*** DATA TO PROCESS

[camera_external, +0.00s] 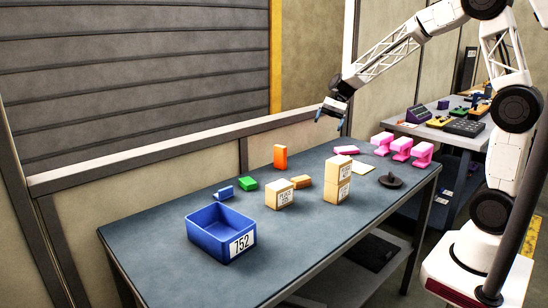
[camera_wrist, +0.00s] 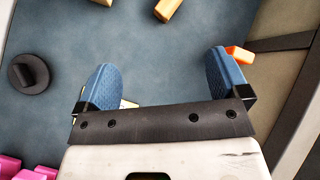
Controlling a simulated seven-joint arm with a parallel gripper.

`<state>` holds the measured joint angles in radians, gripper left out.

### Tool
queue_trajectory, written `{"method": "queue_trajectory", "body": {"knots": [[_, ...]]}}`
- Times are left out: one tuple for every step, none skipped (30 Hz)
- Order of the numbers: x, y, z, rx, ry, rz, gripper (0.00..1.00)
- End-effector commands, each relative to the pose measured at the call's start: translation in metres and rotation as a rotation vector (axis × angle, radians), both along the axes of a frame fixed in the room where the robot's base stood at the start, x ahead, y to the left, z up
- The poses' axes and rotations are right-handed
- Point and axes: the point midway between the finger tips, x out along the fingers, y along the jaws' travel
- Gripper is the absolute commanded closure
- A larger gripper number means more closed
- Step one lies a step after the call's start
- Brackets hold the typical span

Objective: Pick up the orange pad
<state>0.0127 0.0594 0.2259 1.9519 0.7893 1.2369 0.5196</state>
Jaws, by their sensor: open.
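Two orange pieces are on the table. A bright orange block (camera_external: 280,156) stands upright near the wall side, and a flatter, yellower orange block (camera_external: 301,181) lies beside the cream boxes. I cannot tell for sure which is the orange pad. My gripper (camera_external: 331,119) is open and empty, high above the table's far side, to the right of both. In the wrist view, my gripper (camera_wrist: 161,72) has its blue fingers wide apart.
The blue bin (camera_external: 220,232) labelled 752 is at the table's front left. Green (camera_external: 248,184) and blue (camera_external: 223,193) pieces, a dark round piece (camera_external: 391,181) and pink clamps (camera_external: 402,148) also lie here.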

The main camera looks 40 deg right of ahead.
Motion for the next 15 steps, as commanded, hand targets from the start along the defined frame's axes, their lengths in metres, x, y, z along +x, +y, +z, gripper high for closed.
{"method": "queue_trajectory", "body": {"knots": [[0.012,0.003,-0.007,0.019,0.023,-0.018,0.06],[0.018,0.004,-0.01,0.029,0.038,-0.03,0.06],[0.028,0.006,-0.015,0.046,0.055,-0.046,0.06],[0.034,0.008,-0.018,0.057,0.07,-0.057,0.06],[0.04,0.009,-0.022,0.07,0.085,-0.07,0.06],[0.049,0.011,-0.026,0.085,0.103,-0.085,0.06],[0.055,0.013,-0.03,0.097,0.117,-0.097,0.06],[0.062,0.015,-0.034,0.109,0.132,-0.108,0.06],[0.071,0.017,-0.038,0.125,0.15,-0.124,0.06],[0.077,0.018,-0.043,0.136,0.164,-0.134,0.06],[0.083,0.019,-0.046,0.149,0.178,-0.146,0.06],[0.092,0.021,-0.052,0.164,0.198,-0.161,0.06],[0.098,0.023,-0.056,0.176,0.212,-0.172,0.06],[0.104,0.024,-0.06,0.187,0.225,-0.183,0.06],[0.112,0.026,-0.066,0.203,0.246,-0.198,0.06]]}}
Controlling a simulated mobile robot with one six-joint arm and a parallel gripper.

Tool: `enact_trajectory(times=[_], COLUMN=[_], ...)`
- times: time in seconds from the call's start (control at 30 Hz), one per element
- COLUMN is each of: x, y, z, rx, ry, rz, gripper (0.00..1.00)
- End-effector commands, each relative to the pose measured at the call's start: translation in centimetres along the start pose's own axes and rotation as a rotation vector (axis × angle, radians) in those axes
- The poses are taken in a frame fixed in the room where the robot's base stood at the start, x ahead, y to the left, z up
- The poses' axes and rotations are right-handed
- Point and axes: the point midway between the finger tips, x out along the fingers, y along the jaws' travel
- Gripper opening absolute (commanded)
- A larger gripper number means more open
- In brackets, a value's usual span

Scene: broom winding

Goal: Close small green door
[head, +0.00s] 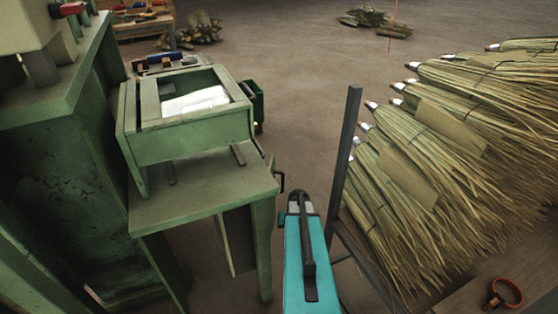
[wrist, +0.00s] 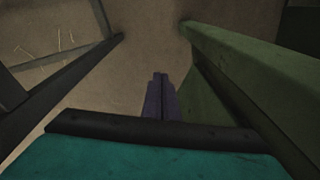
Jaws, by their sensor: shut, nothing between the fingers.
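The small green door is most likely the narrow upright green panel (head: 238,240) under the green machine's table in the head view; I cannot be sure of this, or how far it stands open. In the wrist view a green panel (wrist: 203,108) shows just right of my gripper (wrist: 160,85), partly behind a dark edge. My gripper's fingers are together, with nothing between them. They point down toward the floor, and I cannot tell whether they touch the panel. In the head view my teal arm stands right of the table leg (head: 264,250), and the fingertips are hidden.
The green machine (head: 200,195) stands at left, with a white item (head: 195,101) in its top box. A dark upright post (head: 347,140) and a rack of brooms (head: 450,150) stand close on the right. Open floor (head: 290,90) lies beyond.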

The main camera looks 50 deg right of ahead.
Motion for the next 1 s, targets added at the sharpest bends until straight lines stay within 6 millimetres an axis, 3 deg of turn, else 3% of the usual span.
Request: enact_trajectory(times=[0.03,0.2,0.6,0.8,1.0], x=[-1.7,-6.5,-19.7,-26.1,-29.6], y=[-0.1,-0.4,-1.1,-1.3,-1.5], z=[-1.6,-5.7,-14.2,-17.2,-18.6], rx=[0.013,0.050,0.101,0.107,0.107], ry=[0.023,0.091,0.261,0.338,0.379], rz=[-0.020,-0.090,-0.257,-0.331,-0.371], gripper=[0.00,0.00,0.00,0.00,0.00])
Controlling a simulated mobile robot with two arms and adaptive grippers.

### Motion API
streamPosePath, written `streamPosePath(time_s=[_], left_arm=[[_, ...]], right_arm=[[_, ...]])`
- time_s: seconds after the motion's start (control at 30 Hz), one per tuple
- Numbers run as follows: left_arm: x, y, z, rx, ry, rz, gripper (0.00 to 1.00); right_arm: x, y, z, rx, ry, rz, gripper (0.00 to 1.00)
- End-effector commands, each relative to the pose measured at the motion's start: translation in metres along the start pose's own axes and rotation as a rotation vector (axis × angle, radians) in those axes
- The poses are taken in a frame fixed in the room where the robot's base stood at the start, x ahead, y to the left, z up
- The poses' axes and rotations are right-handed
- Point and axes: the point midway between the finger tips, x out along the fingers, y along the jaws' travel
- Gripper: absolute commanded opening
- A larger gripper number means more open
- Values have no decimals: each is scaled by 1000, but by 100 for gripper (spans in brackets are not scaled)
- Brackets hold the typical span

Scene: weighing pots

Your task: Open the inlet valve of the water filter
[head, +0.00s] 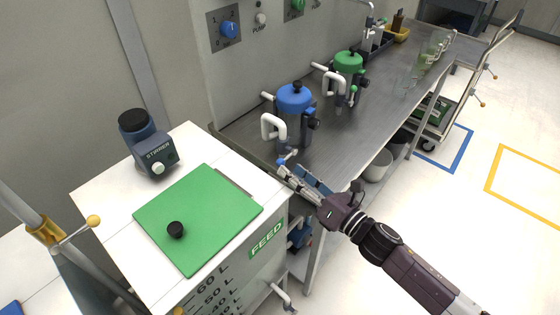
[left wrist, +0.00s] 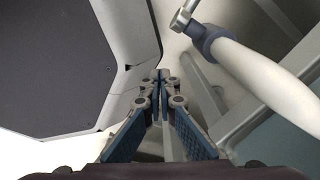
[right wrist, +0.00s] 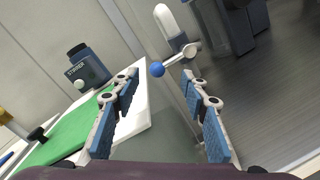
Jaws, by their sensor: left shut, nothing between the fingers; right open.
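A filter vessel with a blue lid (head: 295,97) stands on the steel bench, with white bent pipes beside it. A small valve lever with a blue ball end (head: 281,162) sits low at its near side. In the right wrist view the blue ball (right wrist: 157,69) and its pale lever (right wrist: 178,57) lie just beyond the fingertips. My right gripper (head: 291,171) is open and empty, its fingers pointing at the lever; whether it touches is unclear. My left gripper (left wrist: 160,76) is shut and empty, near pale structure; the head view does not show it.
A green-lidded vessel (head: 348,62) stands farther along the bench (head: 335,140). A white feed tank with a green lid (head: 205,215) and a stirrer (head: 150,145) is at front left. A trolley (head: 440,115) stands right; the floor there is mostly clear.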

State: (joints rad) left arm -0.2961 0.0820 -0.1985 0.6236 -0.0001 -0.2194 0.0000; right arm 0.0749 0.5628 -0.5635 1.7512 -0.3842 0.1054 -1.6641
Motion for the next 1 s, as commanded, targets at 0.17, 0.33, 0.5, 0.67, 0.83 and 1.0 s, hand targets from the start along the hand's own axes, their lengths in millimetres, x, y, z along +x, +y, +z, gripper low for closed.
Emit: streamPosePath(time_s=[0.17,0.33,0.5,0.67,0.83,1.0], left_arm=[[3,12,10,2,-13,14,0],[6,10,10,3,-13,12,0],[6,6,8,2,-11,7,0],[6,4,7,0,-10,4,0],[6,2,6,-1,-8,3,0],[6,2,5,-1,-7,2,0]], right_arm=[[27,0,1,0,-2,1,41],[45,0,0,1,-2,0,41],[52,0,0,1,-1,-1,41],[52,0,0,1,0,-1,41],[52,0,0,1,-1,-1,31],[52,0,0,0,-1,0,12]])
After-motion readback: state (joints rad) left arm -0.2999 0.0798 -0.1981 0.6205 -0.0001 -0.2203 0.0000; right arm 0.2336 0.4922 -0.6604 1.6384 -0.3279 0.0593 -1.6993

******
*** DATA TO PROCESS

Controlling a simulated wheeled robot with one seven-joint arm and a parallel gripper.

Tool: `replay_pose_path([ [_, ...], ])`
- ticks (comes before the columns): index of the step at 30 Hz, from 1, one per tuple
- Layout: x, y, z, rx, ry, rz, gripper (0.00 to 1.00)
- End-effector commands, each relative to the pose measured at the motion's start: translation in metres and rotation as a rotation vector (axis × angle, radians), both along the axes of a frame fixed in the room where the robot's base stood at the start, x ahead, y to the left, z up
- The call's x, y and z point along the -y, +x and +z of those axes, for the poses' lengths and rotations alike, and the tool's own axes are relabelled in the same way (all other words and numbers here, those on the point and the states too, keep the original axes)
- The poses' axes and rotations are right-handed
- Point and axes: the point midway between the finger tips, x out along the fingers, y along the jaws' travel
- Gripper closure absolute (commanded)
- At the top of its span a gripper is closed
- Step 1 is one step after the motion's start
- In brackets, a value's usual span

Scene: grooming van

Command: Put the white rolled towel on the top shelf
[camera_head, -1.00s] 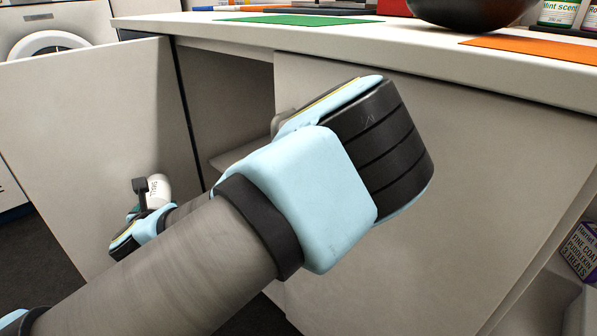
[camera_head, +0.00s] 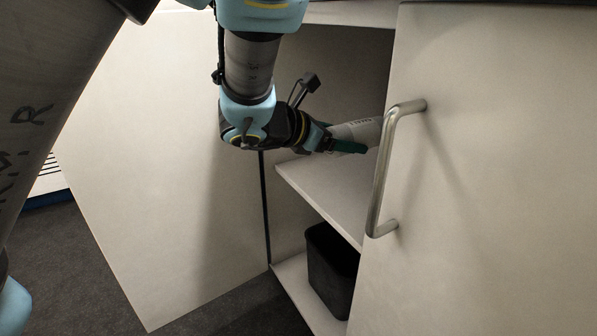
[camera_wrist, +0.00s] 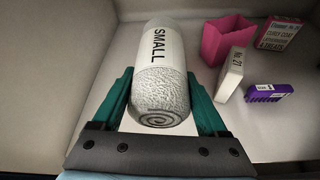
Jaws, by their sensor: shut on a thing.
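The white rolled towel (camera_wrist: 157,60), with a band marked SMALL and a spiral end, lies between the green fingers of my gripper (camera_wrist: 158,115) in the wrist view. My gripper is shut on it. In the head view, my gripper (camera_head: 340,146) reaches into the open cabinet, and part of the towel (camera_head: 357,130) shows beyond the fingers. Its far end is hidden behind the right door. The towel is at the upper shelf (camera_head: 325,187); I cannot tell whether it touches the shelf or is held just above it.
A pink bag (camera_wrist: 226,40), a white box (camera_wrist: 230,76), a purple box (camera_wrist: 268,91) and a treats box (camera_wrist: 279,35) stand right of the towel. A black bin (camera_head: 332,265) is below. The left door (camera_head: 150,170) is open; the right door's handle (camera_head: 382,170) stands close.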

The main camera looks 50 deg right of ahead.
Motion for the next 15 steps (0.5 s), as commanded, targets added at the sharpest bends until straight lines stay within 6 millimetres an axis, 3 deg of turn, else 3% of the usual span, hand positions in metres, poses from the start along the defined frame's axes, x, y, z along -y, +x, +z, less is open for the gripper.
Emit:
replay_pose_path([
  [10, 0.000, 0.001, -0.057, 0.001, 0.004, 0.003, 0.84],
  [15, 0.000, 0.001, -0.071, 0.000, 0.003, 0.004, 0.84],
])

******

WHAT THIS TASK INVOLVES: Collect every line from the records above that contains the word "turn".

SOLUTION TO THIS PROBLEM:
Motion for the next 1 s, targets added at the sharpest bends until straight lines stay within 6 millimetres an axis, 3 deg of turn, else 3% of the usual span.
Motion for the next 15 steps (0.5 s), as commanded, targets added at the sharpest bends until straight lines stay within 6 millimetres an axis, 3 deg of turn, else 3% of the usual span, hand positions in metres, poses from the start along the defined frame's axes, x, y, z along -y, +x, +z, less is open for the gripper.

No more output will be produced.